Though Kanye West’s notorious bum rushing of the VMA stage in 2009 will go down in the pantheon of bizarre award show moments, it still plays second fiddle to the granddaddy of all podium-jackings. Next month marks the 14-year anniversary of O.D.B.’s proclamation to a stunned Shawn Colvin and an international Grammy contingent that, regardless of how you saw it, Wu-Tang was the best. Let me repeat that. Fourteen years ago this happened, and the full-length that lost the Best Rap Album award (to Puffy no less) was Wu-Tang Forever, far from their best work. But who’s laughing now? Who’s managed to singlehandedly keep the spirit of posse cut alive in an era of me-first rappers who myopically extol the virtues of popping bottles and not much else? The Wu. That’s who.
Say what you will about their best years being behind them, but the fact that the Wu-Tang Clan are still touring and producing albums speaks volumes about the group’s ability to come together in the face of seemingly insurmountable creative differences and rip the hip-hop world one mic at a time. The pictures you’re looking at were taken during a gig at the Royal Oak Music Theatre on January 4, the halfway point in the group’s latest Wu Fest Tour. Pay special attention to the crowd shots. The group’s first album, Enter The Wu-Tang (36 Chambers) hit record store shelves in 1993, smack in the middle of what many consider to be hip-hop’s golden era, and if you’ve been reading up on our latest series of hip-hop articles, you know what that particular time period represented to youth culture in America.
It didn’t matter if you were from Brooklyn, Los Angeles or Duluth, Minnesota, the words of Method Man, the RZA, Raekwon, Ghostface and the rest of the crew bounced around your brain like super balls with concrete centers. Battle hymns, kung-fu analogies, drug deals and the O.D.B.’s esoteric pillow talk were all there to be deciphered and studied by young monks looking for something darker and dingier than mainstream rap and R&B. Like NWA before them, Wu-Tang covered dangerous, uncharted territory, but 19 years later, their music remains a hip-hop touchstone, and their presence on stage is legend.
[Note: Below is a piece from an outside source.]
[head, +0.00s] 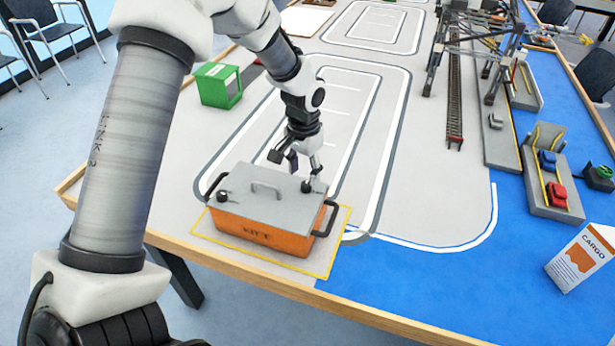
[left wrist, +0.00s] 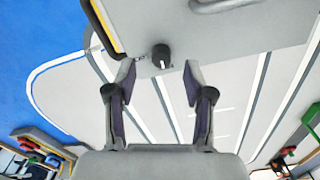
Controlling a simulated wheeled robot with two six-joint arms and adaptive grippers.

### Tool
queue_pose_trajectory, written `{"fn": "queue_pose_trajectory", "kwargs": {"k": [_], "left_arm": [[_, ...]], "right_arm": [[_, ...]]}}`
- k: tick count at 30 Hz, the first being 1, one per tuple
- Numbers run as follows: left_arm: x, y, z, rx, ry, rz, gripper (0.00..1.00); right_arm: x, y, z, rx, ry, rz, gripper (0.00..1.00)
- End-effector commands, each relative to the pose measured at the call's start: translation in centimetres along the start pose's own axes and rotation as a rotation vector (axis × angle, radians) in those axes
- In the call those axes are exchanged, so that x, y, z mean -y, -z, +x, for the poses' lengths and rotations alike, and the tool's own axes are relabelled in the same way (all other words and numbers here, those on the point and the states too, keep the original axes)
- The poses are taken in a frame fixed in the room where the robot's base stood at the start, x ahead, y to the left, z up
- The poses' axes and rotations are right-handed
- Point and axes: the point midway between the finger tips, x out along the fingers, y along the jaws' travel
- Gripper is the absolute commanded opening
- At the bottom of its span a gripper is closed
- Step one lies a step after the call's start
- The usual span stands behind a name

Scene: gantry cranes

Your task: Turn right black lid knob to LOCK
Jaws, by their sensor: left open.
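An orange box (head: 262,234) with a grey lid (head: 250,183) sits near the table's front edge. The right black lid knob (head: 307,187) is at the lid's right end; it also shows in the left wrist view (left wrist: 161,56). The left black knob (head: 222,197) is at the other end. My left gripper (head: 304,168) is open and points down over the right knob. In the left wrist view the knob appears between the open fingertips (left wrist: 159,75), a little beyond them, with a visible gap on each side. Any LOCK marking is too small to read.
A grey handle (head: 267,189) rises from the lid's middle, and black side handles (head: 325,219) stick out at its ends. A yellow outline (head: 341,237) surrounds the box. A green container (head: 218,85) stands behind left; a gantry crane (head: 470,45) and cargo carton (head: 582,258) are right.

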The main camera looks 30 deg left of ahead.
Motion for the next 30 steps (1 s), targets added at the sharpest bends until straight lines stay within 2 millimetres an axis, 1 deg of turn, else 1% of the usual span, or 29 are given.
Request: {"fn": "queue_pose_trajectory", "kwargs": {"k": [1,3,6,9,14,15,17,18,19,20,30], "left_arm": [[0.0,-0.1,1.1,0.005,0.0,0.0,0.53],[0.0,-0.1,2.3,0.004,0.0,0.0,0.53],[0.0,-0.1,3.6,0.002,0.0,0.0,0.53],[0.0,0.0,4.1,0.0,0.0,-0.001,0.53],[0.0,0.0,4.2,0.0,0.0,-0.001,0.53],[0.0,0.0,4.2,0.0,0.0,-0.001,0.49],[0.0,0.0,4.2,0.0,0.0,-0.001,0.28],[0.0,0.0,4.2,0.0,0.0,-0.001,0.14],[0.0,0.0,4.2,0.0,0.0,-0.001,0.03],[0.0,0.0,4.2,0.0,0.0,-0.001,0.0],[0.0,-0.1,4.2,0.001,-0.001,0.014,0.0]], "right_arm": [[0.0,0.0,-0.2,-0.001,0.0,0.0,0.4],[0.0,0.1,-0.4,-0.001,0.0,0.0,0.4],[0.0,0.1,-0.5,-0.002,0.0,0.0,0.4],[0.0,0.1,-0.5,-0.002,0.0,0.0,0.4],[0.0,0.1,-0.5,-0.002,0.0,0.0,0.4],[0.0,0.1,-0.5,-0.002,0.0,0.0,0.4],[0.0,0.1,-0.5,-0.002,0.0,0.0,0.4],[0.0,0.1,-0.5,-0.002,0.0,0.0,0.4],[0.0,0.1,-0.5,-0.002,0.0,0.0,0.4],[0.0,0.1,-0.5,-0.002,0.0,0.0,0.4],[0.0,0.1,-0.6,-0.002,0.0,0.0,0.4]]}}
The last time I saw the RZA in concert, he spritzed the crowd with champagne—his preferred beverage—and everyone within five feet of the stage probably sustained a moderate contact high. Par for the course at your typical Wu-Tang show. But you won’t find that bottle-popping mentality in his rhymes, and while your average Wu member has a Ph.D. in flossing, they still know how to keep it grimy. Word is the Clan has a new full-length in the works for this year. Hearsay will abound, members will beef in the press about not having enough control, and RZA will probably make an appearance in someone’s film in the midst of it all, but it will come out, and like everything they do, it deserves to be given its due process.